The group’s self-titled first album won the Best Album award at the 19th Malaysian Music Industry Awards (AIM19) in 2012, while their track “Aku Pelat” picked up the Best Hip-Hop Song honour the following year.
Opening with the iconic recording of first Malaysian Prime Minister Tuanku Abdul Rahman proclaiming independence, “Riwayat” contains 11 tracks inspired by the history of Malaysia.
These tracks include “Tiada Rasa Sebaris Kata”, “Cengkaman Beracun” and “Malam Terlerai”.
While he loved every song on the album, Atjap had a special space in his heart for the poignant “Utusan Kasih”.
“It’s the story of a father reading a letter to his kids before he goes to battle. It’s very personal, it could have been something my own father wrote to me,” the singer said.
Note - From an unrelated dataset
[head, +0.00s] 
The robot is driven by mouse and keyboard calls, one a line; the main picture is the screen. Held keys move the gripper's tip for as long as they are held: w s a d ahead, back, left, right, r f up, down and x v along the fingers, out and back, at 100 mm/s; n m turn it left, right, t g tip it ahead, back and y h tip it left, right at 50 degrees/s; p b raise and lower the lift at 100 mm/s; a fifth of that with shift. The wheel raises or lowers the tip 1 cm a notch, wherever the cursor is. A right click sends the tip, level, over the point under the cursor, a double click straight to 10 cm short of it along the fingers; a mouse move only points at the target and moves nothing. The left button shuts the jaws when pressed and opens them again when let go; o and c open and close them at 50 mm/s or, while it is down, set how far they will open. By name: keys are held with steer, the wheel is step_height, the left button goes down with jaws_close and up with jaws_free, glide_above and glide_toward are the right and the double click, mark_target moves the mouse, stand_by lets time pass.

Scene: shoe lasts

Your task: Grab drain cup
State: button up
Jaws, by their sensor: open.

You might expect cultural barriers to be an issue, performing the Malay songs of “Riwayat” to the art lovers of Amsterdam. Atjap, however, happily reports that things are going well so far.
One of his favourite pieces of feedback is from an audience member who told him: “I don’t know what the (censored) you guys are singing about, but I can definitely feel it!”
“People are curious about us, because our sound is nothing like you can find here in Amsterdam. They walk backstage to meet us and ask all sorts of questions.
“Like we have a song on our first album called ‘Alamak’, and a lot of people always want to know what that means! But they sing along to it. We’ve really been blessed to have these opportunities, the band has been well accepted here,” laughed Atjap.
Atjap and Salammusik have many plans for the future: they will be performing in Indonesia in August, and at another festival in September. New songs are in the pipework, as well as new collaborative projects: the band might even be planning another European tour soon.
“There’s definitely a lot to look forward to. And I hope everyone enjoys coming along for the ride,” Atjap concluded with a smile.